Written problem: Your task is to return, exactly, the run of lines starting at the line holding "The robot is" and ending at the line holding "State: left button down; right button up", both ends included and no other lines.

______

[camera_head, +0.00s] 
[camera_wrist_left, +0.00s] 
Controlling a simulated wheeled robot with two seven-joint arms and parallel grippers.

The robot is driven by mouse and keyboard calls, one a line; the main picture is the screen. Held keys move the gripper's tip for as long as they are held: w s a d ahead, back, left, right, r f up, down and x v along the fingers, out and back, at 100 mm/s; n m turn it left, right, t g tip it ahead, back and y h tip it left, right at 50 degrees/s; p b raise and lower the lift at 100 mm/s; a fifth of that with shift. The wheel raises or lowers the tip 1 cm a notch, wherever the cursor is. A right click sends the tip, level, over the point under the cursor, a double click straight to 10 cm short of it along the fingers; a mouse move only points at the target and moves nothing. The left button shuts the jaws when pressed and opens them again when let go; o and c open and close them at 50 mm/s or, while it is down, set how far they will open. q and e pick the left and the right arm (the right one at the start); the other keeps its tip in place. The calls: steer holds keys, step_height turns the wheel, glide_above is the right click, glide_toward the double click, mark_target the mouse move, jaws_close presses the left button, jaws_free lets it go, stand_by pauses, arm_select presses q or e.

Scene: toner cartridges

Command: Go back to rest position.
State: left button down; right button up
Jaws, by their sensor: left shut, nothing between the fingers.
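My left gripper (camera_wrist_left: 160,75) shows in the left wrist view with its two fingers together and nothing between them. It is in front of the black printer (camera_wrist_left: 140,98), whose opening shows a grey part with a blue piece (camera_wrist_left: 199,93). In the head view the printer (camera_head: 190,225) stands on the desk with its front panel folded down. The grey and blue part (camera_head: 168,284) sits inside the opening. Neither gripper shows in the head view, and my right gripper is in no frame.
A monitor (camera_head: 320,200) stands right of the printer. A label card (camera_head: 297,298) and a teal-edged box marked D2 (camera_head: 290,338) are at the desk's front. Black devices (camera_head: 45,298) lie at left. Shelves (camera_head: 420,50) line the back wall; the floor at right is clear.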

______

Correct response:
The robot is driven by mouse and keyboard calls, one a line; the main picture is the screen. Held keys move the gripper's tip for as long as they are held: w s a d ahead, back, left, right, r f up, down and x v along the fingers, out and back, at 100 mm/s; n m turn it left, right, t g tip it ahead, back and y h tip it left, right at 50 degrees/s; p b raise and lower the lift at 100 mm/s; a fifth of that with shift. The wheel raises or lowers the tip 1 cm a notch, wherever the cursor is. A right click sends the tip, level, over the point under the cursor, a double click straight to 10 cm short of it along the fingers; a mouse move only points at the target and moves nothing. The left button shuts the jaws when pressed and opens them again when let go; o and c open and close them at 50 mm/s or, while it is down, set how far they will open. q and e pick the left and the right arm (the right one at the start); the other keeps its tip in place. The calls: steer holds keys, step_height turns the wheel, glide_above is the right click, glide_toward the double click, mark_target the mouse move, jaws_close presses the left button, jaws_free lets it go, stand_by pauses, arm_select presses q or e.

Scene: toner cartridges

Command: Go back to rest position.
State: left button down; right button up

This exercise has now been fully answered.